Cambio's sculptures are magnificent. Even before I read your words about Cambio's Virgin and Child, I thought, "That sculpture looks French." I was wrong, of course, but I picked up the influence. The two Thirsty Women, especially the lower sculpture, are marvels.
Giovanni does, indeed, surpass his father.
I'm not finished reading and looking at the pictures in the entire post, but I'll be back. Another wonderful job, Doug.
I agree with you about Nicola and Giovanni Pisano. I think Giovanni's boast was justified. I think the sculptures on Giovanni's pulpit are amazing, especially considering how old they are.
I'm delighted that you like the Arnolfo sculptures. I like him a lot myself. I also think he's a wonderful architect.
Lovely post again. I revisited churches where I've been and virtually visited churches I have not seen. Thank you.
For some reason, your post put me in mind of the parish church of the high school I attended, Holy Name of Jesus Catholic Church. It's a grand church all right. I'd forgotten how grand. It's situated between Loyola and Tulane Universities and across from Audubon Park on St.
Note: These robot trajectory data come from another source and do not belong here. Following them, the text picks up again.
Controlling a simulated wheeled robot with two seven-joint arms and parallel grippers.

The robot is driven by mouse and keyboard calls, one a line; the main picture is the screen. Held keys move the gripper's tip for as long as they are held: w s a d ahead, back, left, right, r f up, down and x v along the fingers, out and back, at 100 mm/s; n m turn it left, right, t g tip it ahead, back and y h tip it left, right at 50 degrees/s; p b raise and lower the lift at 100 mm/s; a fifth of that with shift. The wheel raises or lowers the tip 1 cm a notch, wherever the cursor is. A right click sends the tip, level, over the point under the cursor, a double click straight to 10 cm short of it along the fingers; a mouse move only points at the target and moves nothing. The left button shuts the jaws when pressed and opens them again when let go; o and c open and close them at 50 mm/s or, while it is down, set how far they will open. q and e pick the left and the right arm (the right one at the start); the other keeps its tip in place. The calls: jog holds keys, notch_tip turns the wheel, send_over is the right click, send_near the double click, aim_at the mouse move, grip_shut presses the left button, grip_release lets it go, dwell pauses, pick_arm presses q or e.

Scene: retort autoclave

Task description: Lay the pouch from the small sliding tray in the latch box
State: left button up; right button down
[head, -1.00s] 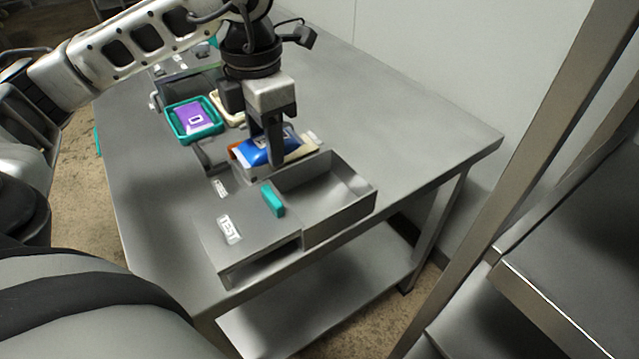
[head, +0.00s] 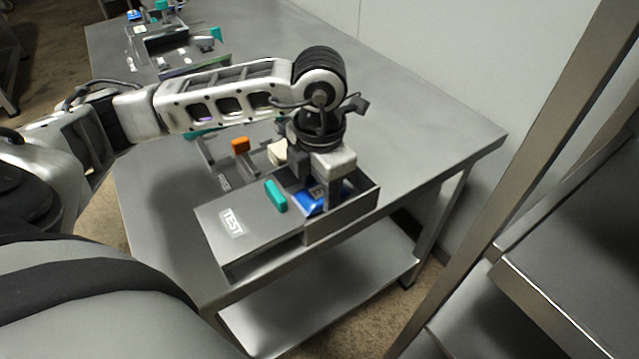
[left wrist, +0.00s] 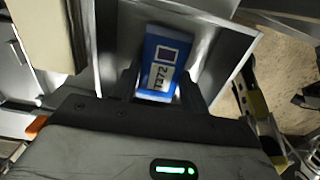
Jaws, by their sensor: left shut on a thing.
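My left gripper (head: 325,204) is shut on the blue pouch (head: 309,204), inside the outline of the open part of a grey metal box (head: 362,200). The box has a flat top marked TEST and a teal handle (head: 276,196). In the left wrist view the pouch (left wrist: 164,57) shows a printed label and lies between my fingers and the grey box walls. I cannot tell whether it touches the box floor. A small orange block (head: 240,145) stands on grey metalwork behind the box, perhaps part of the sliding tray. My right gripper is not in view.
A beige block (head: 277,153) stands just behind the box, beside my left wrist. My left arm hides much of the table's middle. Other grey fixtures (head: 165,45) stand at the far end. The steel table (head: 430,125) is bare to the right. A rack post (head: 520,150) rises at right.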

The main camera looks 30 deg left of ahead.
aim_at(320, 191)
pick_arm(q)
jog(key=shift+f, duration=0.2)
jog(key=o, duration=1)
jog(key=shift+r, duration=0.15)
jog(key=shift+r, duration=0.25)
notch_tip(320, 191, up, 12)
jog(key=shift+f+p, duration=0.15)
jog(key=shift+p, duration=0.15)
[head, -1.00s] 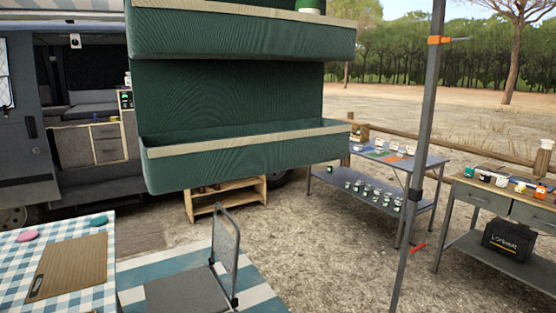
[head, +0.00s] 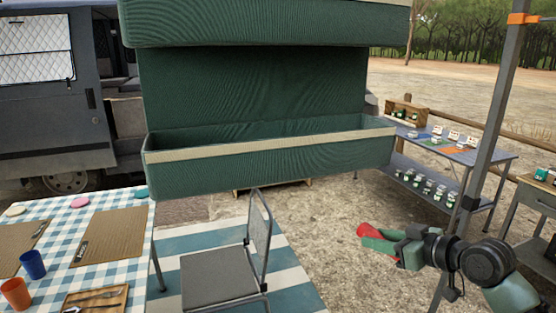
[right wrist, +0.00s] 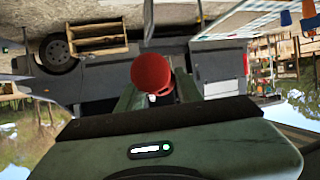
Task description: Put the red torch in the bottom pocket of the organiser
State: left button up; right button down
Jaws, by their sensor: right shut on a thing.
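The green fabric organiser (head: 250,95) hangs in the middle of the head view. Its bottom pocket (head: 270,170) has a beige rim, is open at the top and looks empty from here. My right gripper (head: 385,240) is to the right of the bottom pocket and lower than it, apart from it. It is shut on the red torch (head: 367,231), whose red end sticks out to the left. My left gripper is not in view.
A folding chair (head: 222,275) stands below the organiser. A table with a checked cloth (head: 130,235) is at the left. A metal pole (head: 490,120) and a table with small jars (head: 480,155) are at the right.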

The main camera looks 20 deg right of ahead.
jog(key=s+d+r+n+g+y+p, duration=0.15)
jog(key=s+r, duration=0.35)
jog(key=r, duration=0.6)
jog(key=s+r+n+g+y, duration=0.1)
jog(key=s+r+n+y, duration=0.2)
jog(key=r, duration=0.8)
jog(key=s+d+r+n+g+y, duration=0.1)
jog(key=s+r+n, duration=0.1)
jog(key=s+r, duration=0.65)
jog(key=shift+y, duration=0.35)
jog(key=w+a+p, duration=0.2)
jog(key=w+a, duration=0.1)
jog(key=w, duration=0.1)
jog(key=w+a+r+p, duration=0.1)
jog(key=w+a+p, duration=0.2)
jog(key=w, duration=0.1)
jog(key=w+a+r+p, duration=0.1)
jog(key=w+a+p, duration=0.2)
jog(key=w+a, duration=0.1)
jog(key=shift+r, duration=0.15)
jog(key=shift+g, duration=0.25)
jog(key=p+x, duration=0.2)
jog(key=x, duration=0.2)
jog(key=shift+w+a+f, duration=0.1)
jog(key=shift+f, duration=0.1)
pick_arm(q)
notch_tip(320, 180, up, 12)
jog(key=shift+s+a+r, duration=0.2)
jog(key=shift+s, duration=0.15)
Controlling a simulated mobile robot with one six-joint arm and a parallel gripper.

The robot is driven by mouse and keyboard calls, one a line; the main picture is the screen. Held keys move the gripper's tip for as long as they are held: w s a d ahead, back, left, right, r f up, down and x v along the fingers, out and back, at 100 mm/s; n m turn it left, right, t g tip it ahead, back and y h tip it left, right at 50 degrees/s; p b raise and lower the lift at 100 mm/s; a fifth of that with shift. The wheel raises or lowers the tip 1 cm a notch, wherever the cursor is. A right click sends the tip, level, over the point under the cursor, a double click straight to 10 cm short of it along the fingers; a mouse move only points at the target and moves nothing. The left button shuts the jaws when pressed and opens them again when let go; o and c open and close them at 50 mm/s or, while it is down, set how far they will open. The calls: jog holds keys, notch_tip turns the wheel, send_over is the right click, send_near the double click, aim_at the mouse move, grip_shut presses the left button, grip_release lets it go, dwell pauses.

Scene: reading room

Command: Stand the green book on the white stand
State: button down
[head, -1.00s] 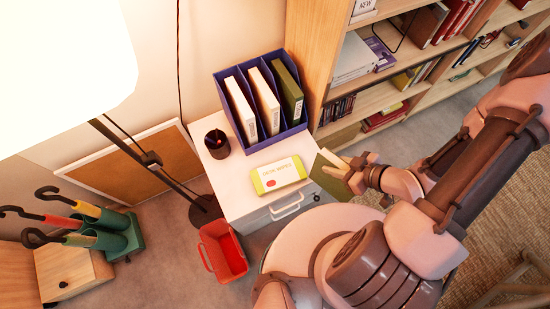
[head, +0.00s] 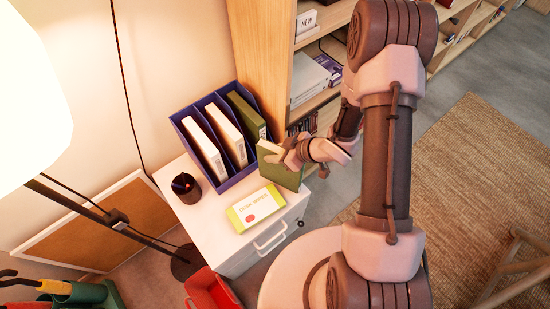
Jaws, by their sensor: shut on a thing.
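My gripper (head: 291,154) is shut on a green book (head: 279,173) with pale pages. It holds the book beside the right edge of a white drawer cabinet (head: 196,232), near the blue file holder. Whether the book touches the cabinet top cannot be told. Another book with a dark green cover (head: 246,118) stands in the right compartment of the blue holder. No separate white stand can be made out for certain; a small white holder marked NEW (head: 306,21) is on the bookshelf.
The cabinet top bears the blue file holder (head: 222,184) with white-spined books, a dark pen cup (head: 186,187) and a yellow-green desk wipes pack (head: 256,208). A lamp (head: 30,100) is at left, a red bin (head: 211,290) in front, a bookshelf (head: 265,60) behind.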

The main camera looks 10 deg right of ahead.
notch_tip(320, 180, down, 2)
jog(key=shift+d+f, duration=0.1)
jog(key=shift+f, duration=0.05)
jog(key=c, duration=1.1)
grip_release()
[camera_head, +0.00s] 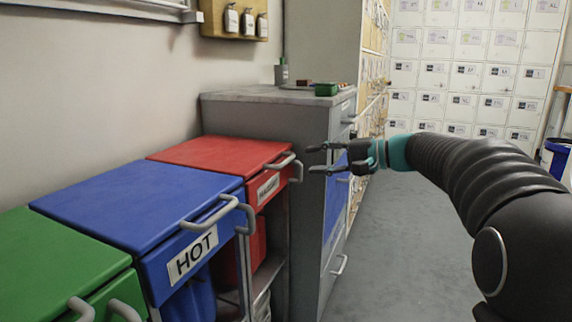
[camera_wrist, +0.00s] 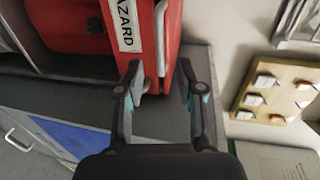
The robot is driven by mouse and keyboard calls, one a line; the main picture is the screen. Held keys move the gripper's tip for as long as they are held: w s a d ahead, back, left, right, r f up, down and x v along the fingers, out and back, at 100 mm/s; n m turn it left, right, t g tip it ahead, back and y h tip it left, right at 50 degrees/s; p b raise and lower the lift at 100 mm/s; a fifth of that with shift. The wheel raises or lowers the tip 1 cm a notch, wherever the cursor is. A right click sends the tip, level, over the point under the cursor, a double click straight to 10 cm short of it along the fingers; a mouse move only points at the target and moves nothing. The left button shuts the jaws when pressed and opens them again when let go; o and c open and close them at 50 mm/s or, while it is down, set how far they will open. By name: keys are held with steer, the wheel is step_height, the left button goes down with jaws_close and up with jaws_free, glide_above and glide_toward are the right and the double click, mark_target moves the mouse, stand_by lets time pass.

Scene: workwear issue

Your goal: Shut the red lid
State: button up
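The red lid (camera_head: 220,153) lies flat on the red bin in the head view, level like its neighbours, and looks down. Its grey handle (camera_head: 280,161) is at the front edge, above a white label. The red bin front also shows at the top of the wrist view (camera_wrist: 85,28), with a label ending in "AZARD" and a grey handle (camera_wrist: 161,40). My gripper (camera_head: 312,159) is open and empty, just right of the red lid's handle in the head view. In the wrist view its two fingers (camera_wrist: 158,75) stand apart, with the handle between and beyond them; contact is not clear.
A blue lid (camera_head: 140,200) marked HOT and a green lid (camera_head: 55,255) lie flat to the left. A grey cabinet (camera_head: 260,110) with small items on top stands just behind the red bin. Lockers (camera_head: 470,75) line the back. The floor (camera_head: 385,250) on the right is clear.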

Charles Avenue in New Orleans.
At one time the interior walls and the columns of the 1918 structure were painted with horizontal stripes, but I see that the stripes are now covered over.
I don't agree with the title ("From Craft to Art") -- but this series of yours is better than most of the art history books I've seen -- and not just because of the pictures. (although the pictures, as always, are my favorite part!)
Some of the same issues are discussed here as one of my blogs is now following Norris Kelly Smith.
And another one of your favorite topics , as presented by modern Byzantine painting, gets discussed here
Hope you find my excessive blogging to be as informative and entertaining as I have found yours.
Norris Kelly Smith, now there's a name I haven't heard in awhile.
I doubt he'd like this series much. I rely a lot on one of his bete noirs, John White, for my account of Italian Trecento art.
I will definitely check out what you have to say about him.
Thanks for the compliment and the criticism, but I'll keep the title.